The case followed complaints in March 2010 from Mario Costeja Gonzalez, a Spanish lawyer, who said that when Google’s search results revealed details on an auction of his repossessed home in a local newspaper (La Vanguardia), it infringed on his privacy rights.
CJEU ruled that people have the “right to be forgotten” and can ask Google to remove some sensitive information from Internet search results. Tech companies, noted the Financial Times, fear it may be “the beginning of a broader assault in which Google would be regulated like a utility.” Or to use an oft-used English idiom, it could be “the thin end of the wedge.”
No surprise then that organizations and associations from all walks of life are now weighing in with their two bits/bytes.

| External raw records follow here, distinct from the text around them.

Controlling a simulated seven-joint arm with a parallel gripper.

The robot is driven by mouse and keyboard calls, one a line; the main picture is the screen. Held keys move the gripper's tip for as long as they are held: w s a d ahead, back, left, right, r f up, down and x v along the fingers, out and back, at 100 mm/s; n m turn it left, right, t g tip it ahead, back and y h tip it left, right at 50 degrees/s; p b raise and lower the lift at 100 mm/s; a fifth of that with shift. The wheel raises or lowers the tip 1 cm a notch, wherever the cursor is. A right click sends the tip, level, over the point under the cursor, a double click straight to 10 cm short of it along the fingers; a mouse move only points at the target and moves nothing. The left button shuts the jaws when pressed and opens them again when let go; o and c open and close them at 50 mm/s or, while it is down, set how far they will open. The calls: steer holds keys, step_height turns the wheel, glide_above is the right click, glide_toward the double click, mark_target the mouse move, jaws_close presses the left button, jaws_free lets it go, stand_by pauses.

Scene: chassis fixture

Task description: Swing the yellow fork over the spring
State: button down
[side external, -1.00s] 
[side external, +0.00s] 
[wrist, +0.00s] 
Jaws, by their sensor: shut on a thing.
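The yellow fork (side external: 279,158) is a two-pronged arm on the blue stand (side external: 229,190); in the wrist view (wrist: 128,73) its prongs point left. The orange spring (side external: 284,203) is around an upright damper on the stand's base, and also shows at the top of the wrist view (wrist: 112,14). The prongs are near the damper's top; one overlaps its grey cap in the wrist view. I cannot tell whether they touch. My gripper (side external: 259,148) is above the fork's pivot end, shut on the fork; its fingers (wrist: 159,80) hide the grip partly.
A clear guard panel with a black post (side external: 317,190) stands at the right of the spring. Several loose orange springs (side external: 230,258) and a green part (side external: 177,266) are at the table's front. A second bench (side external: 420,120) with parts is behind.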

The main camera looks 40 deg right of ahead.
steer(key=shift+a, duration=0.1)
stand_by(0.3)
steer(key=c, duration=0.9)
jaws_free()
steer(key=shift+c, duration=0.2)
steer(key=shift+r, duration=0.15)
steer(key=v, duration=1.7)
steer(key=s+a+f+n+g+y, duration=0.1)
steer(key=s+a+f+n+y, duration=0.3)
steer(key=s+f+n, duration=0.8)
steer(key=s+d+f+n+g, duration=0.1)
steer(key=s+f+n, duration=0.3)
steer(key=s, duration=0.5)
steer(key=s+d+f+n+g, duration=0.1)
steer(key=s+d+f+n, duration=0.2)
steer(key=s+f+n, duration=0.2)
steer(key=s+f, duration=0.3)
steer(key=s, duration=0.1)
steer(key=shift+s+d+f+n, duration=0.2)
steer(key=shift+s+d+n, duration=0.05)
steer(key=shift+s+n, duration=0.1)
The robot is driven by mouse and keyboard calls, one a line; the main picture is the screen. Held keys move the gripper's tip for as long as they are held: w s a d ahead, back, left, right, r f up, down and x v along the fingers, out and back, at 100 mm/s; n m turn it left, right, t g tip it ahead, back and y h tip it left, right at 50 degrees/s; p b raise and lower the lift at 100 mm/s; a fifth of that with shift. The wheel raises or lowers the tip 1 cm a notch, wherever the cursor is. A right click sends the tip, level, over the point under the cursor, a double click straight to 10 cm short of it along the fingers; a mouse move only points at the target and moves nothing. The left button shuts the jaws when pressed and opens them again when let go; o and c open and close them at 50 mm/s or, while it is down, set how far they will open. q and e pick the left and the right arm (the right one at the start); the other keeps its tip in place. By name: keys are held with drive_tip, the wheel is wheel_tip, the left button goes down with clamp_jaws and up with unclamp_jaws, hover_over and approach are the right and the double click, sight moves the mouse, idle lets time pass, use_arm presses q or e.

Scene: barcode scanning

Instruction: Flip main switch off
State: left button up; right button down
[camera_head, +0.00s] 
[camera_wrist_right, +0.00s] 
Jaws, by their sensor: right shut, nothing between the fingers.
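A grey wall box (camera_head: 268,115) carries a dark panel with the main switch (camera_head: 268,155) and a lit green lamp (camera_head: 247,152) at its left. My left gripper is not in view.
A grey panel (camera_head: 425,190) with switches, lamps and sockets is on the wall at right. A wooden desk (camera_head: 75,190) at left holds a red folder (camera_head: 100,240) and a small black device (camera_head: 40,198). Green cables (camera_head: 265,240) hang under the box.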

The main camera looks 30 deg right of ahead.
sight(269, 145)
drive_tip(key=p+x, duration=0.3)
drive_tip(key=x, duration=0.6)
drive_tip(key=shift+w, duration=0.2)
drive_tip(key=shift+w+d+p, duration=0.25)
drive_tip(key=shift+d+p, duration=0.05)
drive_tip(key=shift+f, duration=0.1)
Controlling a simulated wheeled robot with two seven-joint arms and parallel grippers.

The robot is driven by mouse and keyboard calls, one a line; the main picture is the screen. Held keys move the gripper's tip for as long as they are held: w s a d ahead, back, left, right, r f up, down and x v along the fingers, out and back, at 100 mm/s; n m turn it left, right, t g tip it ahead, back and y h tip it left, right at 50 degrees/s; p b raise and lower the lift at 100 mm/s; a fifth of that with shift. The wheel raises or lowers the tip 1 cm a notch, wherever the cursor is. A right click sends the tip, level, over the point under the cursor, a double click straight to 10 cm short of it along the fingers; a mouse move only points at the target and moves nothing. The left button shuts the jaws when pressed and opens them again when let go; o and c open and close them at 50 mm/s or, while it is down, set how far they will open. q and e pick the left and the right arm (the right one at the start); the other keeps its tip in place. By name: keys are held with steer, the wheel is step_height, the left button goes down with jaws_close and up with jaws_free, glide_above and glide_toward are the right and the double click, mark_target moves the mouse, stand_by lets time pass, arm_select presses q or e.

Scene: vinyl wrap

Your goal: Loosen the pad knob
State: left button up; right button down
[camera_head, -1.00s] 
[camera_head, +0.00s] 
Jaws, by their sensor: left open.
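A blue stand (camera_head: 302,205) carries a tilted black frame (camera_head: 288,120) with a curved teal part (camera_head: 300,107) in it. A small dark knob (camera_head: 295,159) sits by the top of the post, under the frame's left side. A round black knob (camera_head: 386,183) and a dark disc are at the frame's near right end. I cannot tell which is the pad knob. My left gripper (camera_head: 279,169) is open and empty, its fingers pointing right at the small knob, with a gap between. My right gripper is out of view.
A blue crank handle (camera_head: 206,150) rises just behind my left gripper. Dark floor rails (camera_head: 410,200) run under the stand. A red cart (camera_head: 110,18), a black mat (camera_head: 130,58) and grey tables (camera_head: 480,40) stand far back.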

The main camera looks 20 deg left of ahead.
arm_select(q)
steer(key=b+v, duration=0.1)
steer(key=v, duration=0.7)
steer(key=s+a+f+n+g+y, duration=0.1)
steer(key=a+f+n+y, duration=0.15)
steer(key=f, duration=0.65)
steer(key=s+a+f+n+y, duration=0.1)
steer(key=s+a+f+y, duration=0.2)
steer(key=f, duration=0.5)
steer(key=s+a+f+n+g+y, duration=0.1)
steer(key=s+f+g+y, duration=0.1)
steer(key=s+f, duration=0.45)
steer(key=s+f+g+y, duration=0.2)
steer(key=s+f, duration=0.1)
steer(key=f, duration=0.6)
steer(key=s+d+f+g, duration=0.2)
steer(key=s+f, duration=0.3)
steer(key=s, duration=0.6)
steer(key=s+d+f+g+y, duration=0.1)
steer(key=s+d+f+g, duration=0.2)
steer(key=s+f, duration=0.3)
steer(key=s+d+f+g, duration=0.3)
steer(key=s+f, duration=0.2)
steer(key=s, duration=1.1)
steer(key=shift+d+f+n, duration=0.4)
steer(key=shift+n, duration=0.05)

“Individuals may now have the ability to essentially go in with a virtual black marker and redact their names; it will fundamentally change the landscape not only in the field of privacy, but also in the information economy generally,” said Trevor Hughes, president/CEO of the International Association of Privacy Professionals.

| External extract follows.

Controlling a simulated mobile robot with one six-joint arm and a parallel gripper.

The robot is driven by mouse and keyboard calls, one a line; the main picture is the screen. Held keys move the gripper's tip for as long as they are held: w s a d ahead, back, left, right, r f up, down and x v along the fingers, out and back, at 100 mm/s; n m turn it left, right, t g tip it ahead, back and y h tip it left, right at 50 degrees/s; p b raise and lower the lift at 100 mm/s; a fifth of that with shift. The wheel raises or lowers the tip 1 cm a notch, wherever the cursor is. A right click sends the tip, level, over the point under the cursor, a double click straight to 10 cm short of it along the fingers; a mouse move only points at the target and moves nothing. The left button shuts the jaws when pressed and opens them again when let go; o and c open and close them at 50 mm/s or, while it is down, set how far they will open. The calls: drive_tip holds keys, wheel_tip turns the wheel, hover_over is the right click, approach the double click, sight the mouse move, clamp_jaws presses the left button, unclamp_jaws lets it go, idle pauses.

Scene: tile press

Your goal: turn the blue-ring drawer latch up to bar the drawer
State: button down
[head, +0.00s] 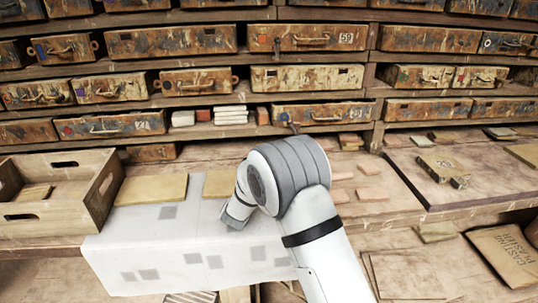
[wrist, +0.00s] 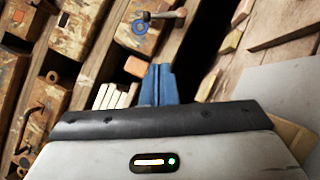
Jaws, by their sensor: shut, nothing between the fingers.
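The blue-ring drawer (head: 325,113) is in the lower shelf row in the head view, right of some white tiles. Its blue ring (wrist: 140,27) shows near the top of the wrist view. The latch (wrist: 165,15) is a short metal lever by the ring, pointing right in the wrist picture. In the head view the small latch (head: 294,127) seems to hang down below the drawer's left end. My gripper (wrist: 159,68) is shut and empty, its blue fingers apart from the latch and below it in the wrist picture. My arm hides the fingers in the head view.
White tiles (head: 230,115) and a reddish brick (head: 262,116) sit left of the drawer. More drawers with handles surround it. A wooden crate (head: 100,205) stands at left on the bench, and a raised board (head: 470,180) lies at right.

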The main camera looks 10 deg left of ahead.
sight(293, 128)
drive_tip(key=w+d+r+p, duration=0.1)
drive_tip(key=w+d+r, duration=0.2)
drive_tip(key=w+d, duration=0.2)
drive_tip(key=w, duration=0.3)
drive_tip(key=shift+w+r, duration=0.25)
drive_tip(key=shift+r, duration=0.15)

And Marc Rotenberg, who heads up the Electronic Privacy Information Center in Washington, D.C., added “it’s going to create additional burdens for Google and other companies – but that’s the cost of doing business if your business involves disseminating information.”

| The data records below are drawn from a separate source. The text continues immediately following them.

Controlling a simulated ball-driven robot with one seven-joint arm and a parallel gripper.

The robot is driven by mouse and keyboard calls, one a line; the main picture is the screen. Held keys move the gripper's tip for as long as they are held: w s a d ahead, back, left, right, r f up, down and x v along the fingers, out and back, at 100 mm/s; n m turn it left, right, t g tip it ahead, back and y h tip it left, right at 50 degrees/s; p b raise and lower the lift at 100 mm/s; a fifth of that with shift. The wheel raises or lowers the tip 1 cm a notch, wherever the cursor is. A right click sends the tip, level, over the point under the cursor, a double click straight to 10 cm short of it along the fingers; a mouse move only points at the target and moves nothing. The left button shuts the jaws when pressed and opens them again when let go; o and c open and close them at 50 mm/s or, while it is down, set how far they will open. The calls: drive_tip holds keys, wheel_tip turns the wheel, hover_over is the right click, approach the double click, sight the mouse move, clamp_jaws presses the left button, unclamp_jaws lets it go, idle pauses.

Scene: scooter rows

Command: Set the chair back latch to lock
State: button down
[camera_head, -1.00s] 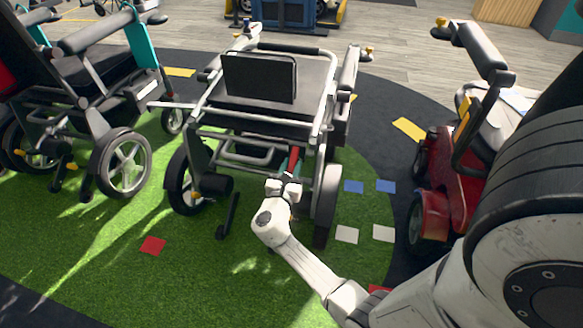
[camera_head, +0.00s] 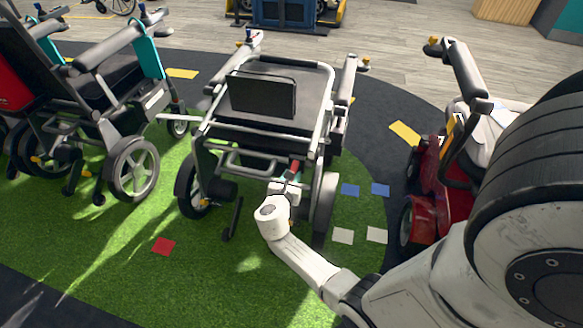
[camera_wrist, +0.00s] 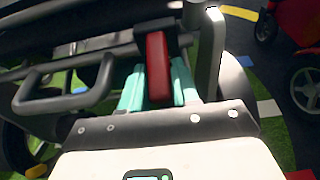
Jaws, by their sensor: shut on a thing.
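The chair back latch is a red lever (camera_head: 294,167) low on the rear of the middle wheelchair (camera_head: 262,93), right of its centre. It shows large in the wrist view (camera_wrist: 158,65), hanging from a dark bracket beside a grey frame tube. My gripper (camera_head: 289,180) reaches the latch from behind and below. Its teal fingers (camera_wrist: 158,88) stand on both sides of the red lever, shut on it. The lever's lower end lies between the fingers. Any lock marking is not visible.
Grey frame bars (camera_wrist: 62,100) run close to the left of my gripper. A rear wheel (camera_head: 323,205) stands just right of it. Another wheelchair (camera_head: 100,85) stands at left and a red scooter (camera_head: 440,195) at right. Green turf (camera_head: 200,270) behind the chair is open.

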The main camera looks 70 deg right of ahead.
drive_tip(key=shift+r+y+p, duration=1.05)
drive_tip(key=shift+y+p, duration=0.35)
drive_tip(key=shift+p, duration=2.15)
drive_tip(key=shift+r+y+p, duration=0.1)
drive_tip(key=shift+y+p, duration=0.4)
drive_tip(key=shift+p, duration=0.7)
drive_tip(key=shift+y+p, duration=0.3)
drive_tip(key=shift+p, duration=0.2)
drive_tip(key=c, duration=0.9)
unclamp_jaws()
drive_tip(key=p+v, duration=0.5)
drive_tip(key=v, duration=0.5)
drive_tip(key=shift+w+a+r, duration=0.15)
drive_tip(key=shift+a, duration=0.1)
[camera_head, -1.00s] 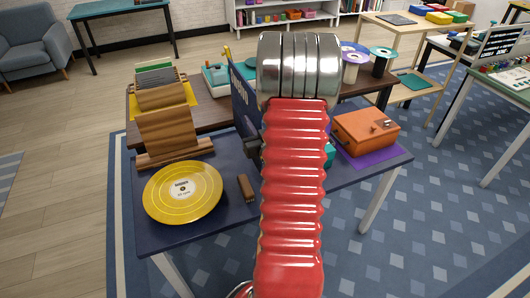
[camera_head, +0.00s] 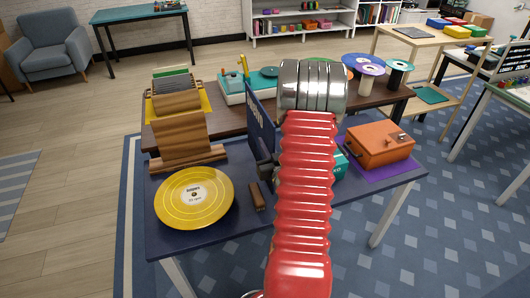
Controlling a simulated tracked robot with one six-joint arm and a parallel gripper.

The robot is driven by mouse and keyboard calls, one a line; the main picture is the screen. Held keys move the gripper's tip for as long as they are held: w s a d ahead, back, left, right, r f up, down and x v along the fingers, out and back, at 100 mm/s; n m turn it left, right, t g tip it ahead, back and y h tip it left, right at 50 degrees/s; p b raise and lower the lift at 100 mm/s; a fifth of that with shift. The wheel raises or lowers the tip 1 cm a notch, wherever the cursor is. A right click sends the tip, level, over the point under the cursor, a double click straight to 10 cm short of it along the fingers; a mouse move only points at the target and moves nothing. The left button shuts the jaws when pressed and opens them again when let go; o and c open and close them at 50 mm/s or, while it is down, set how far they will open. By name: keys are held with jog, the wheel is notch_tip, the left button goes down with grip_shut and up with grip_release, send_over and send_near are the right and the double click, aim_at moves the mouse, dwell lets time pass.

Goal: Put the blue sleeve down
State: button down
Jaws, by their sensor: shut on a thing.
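The blue sleeve (camera_head: 259,122) is a flat dark blue square with pale lettering, standing on edge and seen nearly edge-on. My gripper (camera_head: 264,166) is shut on its lower part, left of my red ribbed arm. The arm hides part of the sleeve and gripper. The sleeve is above or at the back of the dark blue table (camera_head: 222,236); I cannot tell whether its lower edge touches the top.
A yellow record (camera_head: 212,212) lies front left, with a brown block (camera_head: 257,196) beside it. A wooden rack (camera_head: 183,138) stands behind. An orange case (camera_head: 380,145) sits on a purple mat (camera_head: 383,172) at right. A teal box (camera_head: 341,166) is partly hidden by my arm.

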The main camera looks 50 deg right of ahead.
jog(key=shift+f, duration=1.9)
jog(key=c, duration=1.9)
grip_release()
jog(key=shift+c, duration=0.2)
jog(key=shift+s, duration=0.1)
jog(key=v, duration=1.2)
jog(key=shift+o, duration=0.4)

So should the opinion become law, businesses set up in an EU country to provide a service must thus ensure that any processing of personal data for a related service targeted to that country conforms to EU data protection laws – even if that processing takes place elsewhere, noted tech law expert Luke Scanlon of Pinsent Masons, a law firm that also publishes Out-Law.com.
“As businesses look to enable their people to ignore borders and are becoming increasingly dependent on people collaborating together wherever they are located, they may now need to review the extent to which services related to personal data processed in one jurisdiction are, in the words of the court, ‘served by’ services that take place in other jurisdictions to fully understand their legal obligations,” said Scanlon.
Scanlon said the court’s interpretation also raises the issue of whether regulators and local member state courts will view the judgment as “applying simply to the activities of search engines or more broadly to other activities of global businesses occurring within EU jurisdictions that are in some way related to data processing activities taking place outside the EU.”
In the U.S. reported Reuters, California recently passed a state ‘eraser’ law that requires tech companies to remove material posted by a minor – if the user requests it. The law goes into effect next year and will probably face a court challenge.
If the EU opinion is eventually implemented, it could create major headaches - both technical and financial - for Google, and other tech behemoths like Facebook.
To use an often used metaphor, it’s all a bit of a sticky wicket.
Lev Grossman, writing in Time, said the CJEU opinion has delivered a clear signal – “we don’t necessarily have to accommodate ourselves to technology; we can demand that technology adapt itself to us. The past isn’t what it used to be. But maybe it should be.”